The pre- and post-processing models you just implemented need to be connected to the ensemble model. Ensemble models don't have any code themselves; they just manage moving tensors between other models. This is perfect for combining your potentially various pre- and post-processing steps with your main model to create one single model/workflow.

Write Tests for Your Model

To make sure that your model was implemented correctly and future changes do not make any unforeseen changes, you can add tests for it in the clients/python/test folder. Since most tests are very similar, we follow a specific test and file structure. You can see an example below. We mainly use three different tests: two to test availability via HTTP/GRPC and one to test that the predictions match our expectations. For the inference test, to find inputs and expected outputs for your model, you need to save them as NumPy arrays in the same folder as the test file is located, and the file needs to match the pattern arr-{ MODEL_NAME }-{ INPUT/OUTPUT NAME }. This way, the content of the file containing the model tests doesn't need to be adjusted. For an example of the test setup, you can have a look at clients/python/test/Deeplc/test_IM2Deep.py.

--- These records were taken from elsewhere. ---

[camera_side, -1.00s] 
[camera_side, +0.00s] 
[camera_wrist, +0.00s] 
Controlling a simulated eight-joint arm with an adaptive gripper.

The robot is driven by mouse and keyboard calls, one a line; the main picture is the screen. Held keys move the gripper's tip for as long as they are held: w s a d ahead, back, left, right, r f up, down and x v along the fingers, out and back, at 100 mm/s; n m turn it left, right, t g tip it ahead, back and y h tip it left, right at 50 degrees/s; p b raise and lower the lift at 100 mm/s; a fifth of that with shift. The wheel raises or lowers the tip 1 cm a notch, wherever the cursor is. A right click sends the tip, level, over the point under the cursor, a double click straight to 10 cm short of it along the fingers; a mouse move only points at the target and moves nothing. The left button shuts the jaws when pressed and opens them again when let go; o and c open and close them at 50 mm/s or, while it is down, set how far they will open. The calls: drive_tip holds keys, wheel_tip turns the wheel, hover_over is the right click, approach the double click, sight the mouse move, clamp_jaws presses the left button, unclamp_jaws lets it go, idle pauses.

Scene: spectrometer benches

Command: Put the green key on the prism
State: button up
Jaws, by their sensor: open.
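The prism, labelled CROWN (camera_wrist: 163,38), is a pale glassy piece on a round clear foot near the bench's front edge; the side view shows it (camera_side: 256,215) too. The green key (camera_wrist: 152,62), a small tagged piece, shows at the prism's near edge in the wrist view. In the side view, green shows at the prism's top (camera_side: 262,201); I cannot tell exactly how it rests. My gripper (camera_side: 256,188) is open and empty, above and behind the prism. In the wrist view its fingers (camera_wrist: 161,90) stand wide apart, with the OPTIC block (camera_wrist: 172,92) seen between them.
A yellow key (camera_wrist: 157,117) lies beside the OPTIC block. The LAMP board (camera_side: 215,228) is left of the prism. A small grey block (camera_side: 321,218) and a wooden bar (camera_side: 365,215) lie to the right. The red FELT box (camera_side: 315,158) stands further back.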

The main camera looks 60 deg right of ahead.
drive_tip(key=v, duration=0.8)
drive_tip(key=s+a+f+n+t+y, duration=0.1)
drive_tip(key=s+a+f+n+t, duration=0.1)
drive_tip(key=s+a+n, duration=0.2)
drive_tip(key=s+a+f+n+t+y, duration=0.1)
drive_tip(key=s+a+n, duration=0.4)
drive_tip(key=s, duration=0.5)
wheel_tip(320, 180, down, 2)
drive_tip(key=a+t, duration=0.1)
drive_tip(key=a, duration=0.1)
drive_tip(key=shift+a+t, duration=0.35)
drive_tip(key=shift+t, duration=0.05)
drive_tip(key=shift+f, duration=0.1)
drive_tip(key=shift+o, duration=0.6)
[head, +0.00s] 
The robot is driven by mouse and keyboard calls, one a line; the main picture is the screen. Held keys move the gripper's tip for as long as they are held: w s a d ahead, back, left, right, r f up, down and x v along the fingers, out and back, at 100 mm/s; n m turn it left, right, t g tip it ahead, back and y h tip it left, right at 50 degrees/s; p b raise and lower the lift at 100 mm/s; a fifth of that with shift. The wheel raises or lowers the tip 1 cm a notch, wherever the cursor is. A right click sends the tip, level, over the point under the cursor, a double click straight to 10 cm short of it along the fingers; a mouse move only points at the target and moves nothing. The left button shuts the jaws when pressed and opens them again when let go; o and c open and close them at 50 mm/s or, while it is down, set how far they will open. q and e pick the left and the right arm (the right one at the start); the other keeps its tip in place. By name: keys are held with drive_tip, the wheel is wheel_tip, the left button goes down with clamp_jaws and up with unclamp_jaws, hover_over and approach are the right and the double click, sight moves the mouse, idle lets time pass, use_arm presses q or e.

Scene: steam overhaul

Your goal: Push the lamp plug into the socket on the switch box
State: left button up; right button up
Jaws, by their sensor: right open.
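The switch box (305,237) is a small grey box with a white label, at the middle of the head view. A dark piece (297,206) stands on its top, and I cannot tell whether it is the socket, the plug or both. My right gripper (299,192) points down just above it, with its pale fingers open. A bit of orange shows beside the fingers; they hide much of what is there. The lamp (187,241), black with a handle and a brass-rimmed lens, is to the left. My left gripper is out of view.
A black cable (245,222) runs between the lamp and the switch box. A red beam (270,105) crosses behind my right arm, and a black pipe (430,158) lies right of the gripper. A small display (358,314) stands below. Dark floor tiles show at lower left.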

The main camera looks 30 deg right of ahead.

from test.server_config import SERVER_GRPC, SERVER_HTTP
from pathlib import Path
from test.lib import (
    lib_test_available_grpc,
    lib_test_available_http,
    lib_test_inference,
)

# To ensure MODEL_NAME == test_<filename>.py
MODEL_NAME = Path(__file__).stem.replace("test_", "")

def test_available_http():
    lib_test_available_http(MODEL_NAME, SERVER_HTTP)

def test_available_grpc():
    lib_test_available_grpc(MODEL_NAME, SERVER_GRPC)

def test_inference():
    lib_test_inference(MODEL_NAME, SERVER_GRPC)

To run the tests use koina_test.sh (located at the top level of the repo). If you only want to run specific tests, you can run poetry run pytest test/<filename>.